The one case where this may not be the case is with a BI/BW implementation. When BW is implemented on top of HANA, it means time saved through less time spent configuring the Data Workbench. However, that is only for a fresh installation. For companies that already configured the data structures, it will mean there is now less of a need for those structures. Moreover, of course, HANA is as pure analytics database design, so it will always work best for analytics applications like BW. However, no other SAP application should be expected to receive this implementation benefit.
So this quotation should be changed to
“May be faster to deploy under some limited circumstances.”
Flexibility to Meet Changing Business Needs one of the SAP HANA Benefits?
“Provide flexibility to meet changing business needs.” – SAP
HANA will not provide flexibility to meet changing business needs unless that changing business need is processing something faster….and something processed faster for analytics. Moreover, secondly, SAP has provided no evidence that HANA performs analytics processing faster than alternatives — as is covered the article What is the Actual Performance of HANA.
It sure seems like I have to keep pointing out this fact to authors on HANA. HANA is a database; it is not application functionality.
- Application functionality is where addressing changing business needs are typically met.
- The database layer is where data from the application is stored.
This issue has arisen from SAP itself when it tells clients that things like HANA will replace APO, which again is like saying Oracle 12C will replace APO or replace CRM. It is both incorrect and confusing to say that a database returns an application.
So let us establish and important feature of the software.
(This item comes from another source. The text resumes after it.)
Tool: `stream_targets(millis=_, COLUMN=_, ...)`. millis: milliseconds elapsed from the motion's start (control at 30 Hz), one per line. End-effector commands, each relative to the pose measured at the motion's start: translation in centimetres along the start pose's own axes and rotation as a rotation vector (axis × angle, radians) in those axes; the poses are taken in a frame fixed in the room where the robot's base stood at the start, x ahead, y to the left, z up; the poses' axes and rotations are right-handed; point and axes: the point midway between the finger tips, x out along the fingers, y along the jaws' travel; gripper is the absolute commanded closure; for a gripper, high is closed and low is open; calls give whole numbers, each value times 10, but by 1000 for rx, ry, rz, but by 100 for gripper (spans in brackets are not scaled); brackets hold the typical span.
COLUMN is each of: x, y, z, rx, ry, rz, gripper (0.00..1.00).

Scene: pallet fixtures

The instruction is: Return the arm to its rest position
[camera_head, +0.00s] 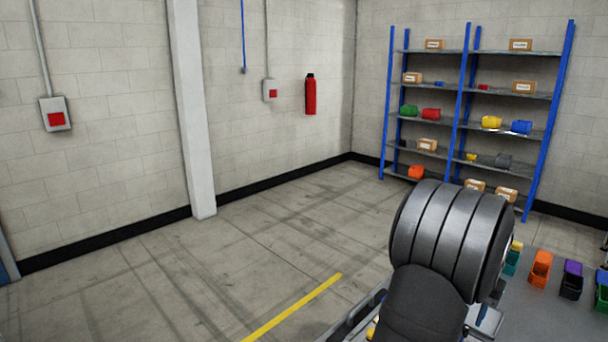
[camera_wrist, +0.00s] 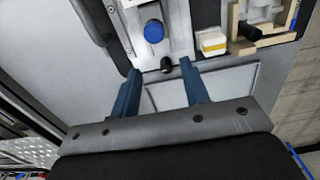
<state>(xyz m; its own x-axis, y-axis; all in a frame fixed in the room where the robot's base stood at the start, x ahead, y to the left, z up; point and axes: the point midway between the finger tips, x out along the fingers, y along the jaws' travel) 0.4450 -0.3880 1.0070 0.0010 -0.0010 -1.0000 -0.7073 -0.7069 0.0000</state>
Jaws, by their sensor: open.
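My gripper (camera_wrist: 160,69) shows in the wrist view, with its two blue fingers apart and nothing held between them. The fingers point at a pale fixture plate (camera_wrist: 178,45) that carries a blue round part (camera_wrist: 153,31). A small black knob (camera_wrist: 166,66) shows between the fingertips; I cannot tell whether either finger touches it. In the head view my dark grey arm fills the lower right, and my gripper is out of sight there.
In the wrist view a yellow-and-white block (camera_wrist: 213,42) and a tan angled fixture (camera_wrist: 240,42) lie right of the plate. In the head view an orange bin (camera_head: 541,268) and a purple-and-black bin (camera_head: 571,279) stand right of my arm. A shelf rack (camera_head: 463,90) stands behind.

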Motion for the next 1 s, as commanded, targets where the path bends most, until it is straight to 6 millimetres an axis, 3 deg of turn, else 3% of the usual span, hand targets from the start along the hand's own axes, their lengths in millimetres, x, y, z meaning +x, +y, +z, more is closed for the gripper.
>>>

Databases do not replace applications. What SAP meant was that IBP, which is APO’s potential replacement would replace APO, and IBP runs on HANA. However, that is a much different statement.
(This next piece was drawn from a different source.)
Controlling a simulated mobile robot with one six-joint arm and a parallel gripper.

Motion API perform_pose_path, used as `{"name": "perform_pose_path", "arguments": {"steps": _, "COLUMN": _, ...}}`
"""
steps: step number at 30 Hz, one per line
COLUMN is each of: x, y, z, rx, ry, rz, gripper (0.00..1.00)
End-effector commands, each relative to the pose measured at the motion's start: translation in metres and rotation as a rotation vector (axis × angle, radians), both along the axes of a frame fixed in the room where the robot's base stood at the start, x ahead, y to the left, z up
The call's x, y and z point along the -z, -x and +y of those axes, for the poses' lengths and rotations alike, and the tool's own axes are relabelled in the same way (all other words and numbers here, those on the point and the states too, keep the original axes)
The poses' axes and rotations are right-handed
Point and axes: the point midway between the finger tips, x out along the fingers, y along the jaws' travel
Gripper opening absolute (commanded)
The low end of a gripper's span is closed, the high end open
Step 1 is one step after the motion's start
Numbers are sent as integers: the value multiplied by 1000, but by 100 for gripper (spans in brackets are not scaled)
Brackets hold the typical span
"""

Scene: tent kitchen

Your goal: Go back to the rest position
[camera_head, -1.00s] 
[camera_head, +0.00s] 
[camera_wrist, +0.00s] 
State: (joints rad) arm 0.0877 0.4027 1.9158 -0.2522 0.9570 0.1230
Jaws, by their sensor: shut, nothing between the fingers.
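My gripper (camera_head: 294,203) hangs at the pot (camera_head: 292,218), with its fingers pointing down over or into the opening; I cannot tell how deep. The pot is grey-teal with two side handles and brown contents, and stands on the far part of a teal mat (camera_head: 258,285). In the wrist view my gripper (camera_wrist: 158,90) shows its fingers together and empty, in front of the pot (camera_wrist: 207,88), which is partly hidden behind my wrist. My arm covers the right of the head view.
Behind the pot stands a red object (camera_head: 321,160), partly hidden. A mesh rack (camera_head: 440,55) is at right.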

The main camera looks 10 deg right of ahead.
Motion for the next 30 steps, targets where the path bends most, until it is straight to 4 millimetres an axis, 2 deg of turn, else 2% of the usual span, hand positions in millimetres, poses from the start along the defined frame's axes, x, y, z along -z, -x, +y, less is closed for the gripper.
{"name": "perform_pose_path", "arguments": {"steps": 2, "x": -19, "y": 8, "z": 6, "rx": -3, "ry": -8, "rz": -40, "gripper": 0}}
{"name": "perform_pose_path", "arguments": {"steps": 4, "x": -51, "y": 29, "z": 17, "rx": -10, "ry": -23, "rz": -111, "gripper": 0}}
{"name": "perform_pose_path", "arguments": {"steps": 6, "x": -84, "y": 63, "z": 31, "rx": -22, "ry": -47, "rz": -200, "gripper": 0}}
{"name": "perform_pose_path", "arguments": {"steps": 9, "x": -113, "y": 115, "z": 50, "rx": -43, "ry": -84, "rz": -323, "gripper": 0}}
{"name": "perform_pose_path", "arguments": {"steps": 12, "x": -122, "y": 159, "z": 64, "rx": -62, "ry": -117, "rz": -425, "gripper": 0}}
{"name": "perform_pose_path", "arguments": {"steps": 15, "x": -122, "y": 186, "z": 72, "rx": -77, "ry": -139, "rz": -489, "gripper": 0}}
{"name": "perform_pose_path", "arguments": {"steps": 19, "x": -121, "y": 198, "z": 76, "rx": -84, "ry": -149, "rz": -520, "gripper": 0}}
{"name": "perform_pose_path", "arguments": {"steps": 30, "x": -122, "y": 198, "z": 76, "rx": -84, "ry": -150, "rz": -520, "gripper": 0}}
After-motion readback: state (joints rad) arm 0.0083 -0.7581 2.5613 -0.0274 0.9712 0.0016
HANA for Mobility one of the SAP HANA Benefits?
“Enhanced mobile analytics” – SAP
You seriously don’t need HANA for mobile analytics; check what the emphasis point are in mobility from any of the other analytics vendors. They do not emphasize the backend.
It is hard to see why this would be claimed as a benefit for mobile computing. This is because the bottleneck on mobile computing has far more to do with the bandwidth than the database. Also, SAP has in effect no mobility business, and won’t for the foreseeable future. SAP fought that battle and could not compete with low-cost and high-quality iOS development. So is SAP proposing that its database will speed mobility applications that are not SAP?
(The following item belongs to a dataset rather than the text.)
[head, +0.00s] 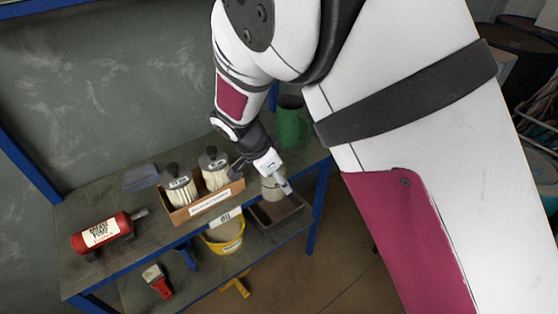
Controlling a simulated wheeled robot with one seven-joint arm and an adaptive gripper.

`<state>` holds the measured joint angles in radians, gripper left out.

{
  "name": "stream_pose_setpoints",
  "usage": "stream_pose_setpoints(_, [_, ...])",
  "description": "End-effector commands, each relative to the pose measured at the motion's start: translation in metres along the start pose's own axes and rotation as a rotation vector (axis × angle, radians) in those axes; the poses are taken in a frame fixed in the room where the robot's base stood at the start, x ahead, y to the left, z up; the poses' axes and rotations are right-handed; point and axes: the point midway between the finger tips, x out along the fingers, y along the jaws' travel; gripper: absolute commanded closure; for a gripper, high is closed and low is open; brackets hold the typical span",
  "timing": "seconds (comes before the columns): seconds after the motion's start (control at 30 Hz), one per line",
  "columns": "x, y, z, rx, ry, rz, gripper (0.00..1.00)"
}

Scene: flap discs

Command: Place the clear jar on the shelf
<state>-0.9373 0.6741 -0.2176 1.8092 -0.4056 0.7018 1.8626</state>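My gripper (273,172) points down at the right end of the metal shelf unit (143,240). A small pale, see-through jar (271,193) shows just beneath and behind its fingers, partly hidden by them. I cannot tell whether the fingers grip it or are only beside it. Two more clear jars with black knobbed lids, a left one (180,190) and a right one (215,177), stand upright in a labelled cardboard box (208,207) on the upper shelf, left of my gripper.
A red canister (102,233) lies at the upper shelf's left. A grey cloth-like block (141,177) lies behind the box, and a green jug (291,122) stands at the back right. A dark tray (281,218), yellow bucket (226,243) and red-handled brush (157,281) are lower down.

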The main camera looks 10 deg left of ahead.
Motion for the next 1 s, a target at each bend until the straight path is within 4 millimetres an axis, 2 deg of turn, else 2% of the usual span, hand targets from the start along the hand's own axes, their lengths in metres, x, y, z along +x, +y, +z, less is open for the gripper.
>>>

The uptake on Fiori will have something to with this as Fiori, although not admitted to by SAP, is primarily a mobile application. However, Fiori’s future is unknown at this point. (not good, not bad, just unknown) However, there is no evidence to support the contentions by SAP and their partners that Fiori is the future.
Right now, almost no one uses Fiori. See my articles on Fiori for why this is the case.
Convert Data Into Action as one of the SAP HANA Benefits?
“HANA allows companies to convert data into action.” – SAP
This is true, but it seems like someone’s catchphrase or something to be put on a bumper sticker. So it is not false, it is irrelevant as a differentiator.
Any application converts data into action (or technically the potential for action).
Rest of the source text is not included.